The debt review restrictions and rules, under the National Credit Act (NCA) were put in place to protect consumers from reckless credit providers, over-indebtedness and their own misuse and abuse of credit. Nevertheless, depending on your personal situation, debt review restrictions can really trip you up in some cases.

Before committing yourself to any legal process, it is essential that you not only consider the merits of undertaking such a route, but also the restrictions you may be placing on yourself, in so doing.

The same applies to debt review. Depending on a variety of factors, this method may turn out to be strongly in your favour. On the other hand, it may also prevent you from improving your circumstances. Let’s have a look at a few scenarios where debt review restrictions may prove problematic.

The Business Opportunity Scenario

A lucrative business opportunity presents itself to you, for which you need financing, credit or a loan in order to take advantage of it. However, as you are under debt review, you’re legally prohibited from taking out new credit, until your unsecured debts are settled.

This is somewhat of a ‘Catch 22’, as this opportunity may have enabled you to uplift your financial situation, allowing you to, not only, pay off your debts sooner, but also to build up wealth and savings. On the other hand, if the business opportunity were to fall through, you would end up even deeper in debt than before.

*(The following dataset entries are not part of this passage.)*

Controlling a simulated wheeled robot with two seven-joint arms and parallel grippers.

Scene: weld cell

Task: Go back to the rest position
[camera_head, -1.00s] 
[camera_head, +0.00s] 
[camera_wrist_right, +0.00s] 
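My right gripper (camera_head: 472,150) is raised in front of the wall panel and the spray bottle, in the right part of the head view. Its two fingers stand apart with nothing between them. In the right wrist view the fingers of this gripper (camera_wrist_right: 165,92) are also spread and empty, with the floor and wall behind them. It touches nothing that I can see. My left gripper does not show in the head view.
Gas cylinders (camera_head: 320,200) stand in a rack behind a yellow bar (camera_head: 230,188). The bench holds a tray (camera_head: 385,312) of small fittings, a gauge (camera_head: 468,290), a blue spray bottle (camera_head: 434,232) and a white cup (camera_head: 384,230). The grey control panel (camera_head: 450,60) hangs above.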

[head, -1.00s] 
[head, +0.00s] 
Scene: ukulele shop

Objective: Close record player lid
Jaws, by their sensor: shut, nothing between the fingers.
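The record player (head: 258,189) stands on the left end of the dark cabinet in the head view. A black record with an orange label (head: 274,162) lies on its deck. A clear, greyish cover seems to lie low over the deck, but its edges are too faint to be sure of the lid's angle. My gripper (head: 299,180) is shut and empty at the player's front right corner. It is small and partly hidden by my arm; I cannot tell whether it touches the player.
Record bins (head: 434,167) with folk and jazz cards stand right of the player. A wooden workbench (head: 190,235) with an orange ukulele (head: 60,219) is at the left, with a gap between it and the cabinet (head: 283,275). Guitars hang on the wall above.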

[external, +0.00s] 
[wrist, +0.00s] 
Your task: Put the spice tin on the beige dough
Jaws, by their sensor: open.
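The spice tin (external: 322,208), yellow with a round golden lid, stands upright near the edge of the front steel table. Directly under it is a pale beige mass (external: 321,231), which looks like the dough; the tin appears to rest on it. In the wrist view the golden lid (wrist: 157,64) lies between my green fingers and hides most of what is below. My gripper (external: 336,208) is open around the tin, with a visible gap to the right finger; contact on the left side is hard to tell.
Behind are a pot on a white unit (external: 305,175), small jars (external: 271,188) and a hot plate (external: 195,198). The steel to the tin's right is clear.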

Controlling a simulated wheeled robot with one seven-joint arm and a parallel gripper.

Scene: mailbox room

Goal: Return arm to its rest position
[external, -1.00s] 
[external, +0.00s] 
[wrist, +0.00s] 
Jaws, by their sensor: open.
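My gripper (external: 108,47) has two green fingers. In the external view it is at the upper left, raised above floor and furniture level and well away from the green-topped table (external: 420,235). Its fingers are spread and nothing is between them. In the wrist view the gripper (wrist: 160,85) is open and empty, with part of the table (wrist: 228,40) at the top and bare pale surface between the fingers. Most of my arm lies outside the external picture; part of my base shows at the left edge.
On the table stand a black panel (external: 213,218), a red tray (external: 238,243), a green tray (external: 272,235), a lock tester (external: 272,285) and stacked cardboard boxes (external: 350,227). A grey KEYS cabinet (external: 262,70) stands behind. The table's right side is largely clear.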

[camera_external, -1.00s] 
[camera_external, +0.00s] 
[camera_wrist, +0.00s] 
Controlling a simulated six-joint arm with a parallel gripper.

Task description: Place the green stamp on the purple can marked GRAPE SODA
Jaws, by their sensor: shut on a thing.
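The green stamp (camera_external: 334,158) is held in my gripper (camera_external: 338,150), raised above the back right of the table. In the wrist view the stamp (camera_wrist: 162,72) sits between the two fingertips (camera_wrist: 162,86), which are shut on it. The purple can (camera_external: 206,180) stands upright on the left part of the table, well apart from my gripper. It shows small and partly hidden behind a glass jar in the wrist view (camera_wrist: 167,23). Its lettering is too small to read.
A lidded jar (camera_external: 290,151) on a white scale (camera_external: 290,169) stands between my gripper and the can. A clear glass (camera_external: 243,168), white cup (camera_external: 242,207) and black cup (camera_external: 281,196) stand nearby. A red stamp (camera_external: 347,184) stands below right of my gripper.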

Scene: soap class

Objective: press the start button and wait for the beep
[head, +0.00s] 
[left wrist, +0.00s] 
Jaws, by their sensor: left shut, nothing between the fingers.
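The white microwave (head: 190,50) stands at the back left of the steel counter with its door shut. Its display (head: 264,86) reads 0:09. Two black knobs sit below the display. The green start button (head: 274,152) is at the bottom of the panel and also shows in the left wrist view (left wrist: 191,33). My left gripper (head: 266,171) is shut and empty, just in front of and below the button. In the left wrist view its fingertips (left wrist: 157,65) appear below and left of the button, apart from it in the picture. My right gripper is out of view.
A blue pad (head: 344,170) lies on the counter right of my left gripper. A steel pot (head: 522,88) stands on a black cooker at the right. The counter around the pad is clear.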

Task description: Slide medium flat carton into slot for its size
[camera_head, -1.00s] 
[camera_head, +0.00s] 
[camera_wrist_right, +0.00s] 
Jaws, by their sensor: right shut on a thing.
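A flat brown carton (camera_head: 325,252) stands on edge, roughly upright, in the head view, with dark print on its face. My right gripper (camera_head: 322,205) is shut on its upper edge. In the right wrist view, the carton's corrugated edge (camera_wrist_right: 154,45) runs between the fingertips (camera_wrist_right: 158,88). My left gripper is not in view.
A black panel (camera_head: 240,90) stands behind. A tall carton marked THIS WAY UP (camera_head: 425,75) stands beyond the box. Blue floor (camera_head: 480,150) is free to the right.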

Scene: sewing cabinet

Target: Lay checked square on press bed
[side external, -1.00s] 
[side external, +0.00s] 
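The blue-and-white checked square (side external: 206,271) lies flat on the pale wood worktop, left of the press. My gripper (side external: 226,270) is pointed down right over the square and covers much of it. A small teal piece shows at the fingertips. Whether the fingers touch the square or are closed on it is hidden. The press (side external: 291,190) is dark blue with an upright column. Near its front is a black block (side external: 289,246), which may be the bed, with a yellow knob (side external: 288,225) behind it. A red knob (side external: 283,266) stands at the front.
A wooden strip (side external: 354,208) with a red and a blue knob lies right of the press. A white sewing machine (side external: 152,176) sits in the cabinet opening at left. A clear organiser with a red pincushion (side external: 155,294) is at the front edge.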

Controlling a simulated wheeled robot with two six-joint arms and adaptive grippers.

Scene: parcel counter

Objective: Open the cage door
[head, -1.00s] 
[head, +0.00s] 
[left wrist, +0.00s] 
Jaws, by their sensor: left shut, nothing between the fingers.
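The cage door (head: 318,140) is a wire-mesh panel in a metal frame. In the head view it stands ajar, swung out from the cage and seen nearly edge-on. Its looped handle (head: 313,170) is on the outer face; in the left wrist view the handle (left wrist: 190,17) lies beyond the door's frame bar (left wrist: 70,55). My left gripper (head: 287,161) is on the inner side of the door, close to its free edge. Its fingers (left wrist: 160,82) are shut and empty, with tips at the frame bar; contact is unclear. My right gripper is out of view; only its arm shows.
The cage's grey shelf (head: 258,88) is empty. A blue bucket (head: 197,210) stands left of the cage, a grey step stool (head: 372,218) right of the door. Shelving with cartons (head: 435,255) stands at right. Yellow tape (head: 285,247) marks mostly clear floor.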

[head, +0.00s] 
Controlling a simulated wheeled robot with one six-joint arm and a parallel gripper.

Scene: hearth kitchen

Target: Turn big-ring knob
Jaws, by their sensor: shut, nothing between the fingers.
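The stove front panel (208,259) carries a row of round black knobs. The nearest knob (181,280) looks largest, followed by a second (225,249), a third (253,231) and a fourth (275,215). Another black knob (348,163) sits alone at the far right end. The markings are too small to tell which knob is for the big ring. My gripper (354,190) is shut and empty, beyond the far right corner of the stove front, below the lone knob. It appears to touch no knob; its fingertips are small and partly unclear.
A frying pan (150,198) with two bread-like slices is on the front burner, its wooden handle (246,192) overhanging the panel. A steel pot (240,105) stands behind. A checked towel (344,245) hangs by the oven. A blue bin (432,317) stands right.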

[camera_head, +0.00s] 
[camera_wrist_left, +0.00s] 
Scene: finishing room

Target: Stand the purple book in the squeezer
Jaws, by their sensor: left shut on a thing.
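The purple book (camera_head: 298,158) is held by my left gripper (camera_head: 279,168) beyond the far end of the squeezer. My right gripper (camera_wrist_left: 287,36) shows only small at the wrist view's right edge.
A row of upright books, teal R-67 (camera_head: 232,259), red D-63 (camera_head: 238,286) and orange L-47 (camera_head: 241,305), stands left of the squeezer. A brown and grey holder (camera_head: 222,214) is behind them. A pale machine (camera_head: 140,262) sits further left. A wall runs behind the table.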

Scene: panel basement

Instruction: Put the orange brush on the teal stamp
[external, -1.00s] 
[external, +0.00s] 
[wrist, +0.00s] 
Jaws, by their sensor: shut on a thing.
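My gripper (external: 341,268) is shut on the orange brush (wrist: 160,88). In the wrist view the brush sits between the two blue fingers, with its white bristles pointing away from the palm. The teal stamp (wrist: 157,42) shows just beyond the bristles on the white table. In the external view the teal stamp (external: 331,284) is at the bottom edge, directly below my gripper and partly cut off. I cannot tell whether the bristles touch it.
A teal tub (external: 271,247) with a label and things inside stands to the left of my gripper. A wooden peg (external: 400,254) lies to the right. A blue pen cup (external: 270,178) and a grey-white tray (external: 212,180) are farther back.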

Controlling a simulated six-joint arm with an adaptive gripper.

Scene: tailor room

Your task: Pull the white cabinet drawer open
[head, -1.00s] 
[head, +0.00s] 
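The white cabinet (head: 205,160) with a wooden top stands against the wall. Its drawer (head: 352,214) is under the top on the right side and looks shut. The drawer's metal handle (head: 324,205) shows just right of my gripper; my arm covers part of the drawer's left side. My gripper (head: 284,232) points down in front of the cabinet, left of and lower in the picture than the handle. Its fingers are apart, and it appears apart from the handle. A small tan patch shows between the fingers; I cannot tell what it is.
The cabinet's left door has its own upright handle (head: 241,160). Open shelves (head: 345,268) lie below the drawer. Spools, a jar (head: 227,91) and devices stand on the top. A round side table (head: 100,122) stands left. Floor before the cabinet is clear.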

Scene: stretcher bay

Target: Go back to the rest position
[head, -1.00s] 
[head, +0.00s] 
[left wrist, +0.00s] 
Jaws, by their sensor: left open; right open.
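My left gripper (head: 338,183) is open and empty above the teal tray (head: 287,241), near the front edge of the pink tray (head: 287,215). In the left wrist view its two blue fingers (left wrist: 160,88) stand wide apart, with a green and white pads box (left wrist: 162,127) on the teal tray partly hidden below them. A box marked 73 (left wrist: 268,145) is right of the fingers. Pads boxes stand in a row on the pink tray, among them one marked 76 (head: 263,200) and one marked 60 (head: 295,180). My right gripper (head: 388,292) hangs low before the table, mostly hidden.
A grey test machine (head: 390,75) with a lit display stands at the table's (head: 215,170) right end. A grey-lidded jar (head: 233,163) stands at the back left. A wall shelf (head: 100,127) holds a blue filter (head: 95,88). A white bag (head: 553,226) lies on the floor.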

The Property Investment Scenario

You are under debt review and have been for a a few years, but you still have a while to go before your vehicle finance is paid off in full. However, you come across a prime piece of real estate that would be an once-in-a-lifetime investment, as an ideal home for your expanding family.

Accordingly, you need to apply for property finance. However, while under debt review, you’re locked out of the credit market, which means your application for a home loan would be rejected.

Is Cancelling Debt Review an Option? 

Cancelling debt review would only mean the negative information listed under your name at the credit bureaus would remain on your credit report for further 5 years For prospective credit providers, employers and landlords to access, upon running credit checks.

Moreover, terminating debt review requires a costly, drawn-out legal process of applying to court to prove that you are now financially rehabilitated. As follows, deciding to exit debt review wouldn’t aid you in taking out a loan, nor would it help you achieve your end goal of receiving a clearance certificate.

As a result, you would be forced to pass up on the opportunity to become a successful businessman and a proud homeowner, until you have finished paying off your debts. And by this time, the business world, property market and your circumstances may have evolved into a whole new ball game.

Conversely, with a little patience, debt review will help you to attain a debt free life, laying the foundation for you to start building up your wealth and enabling you to reach your business goals and buy that dream home.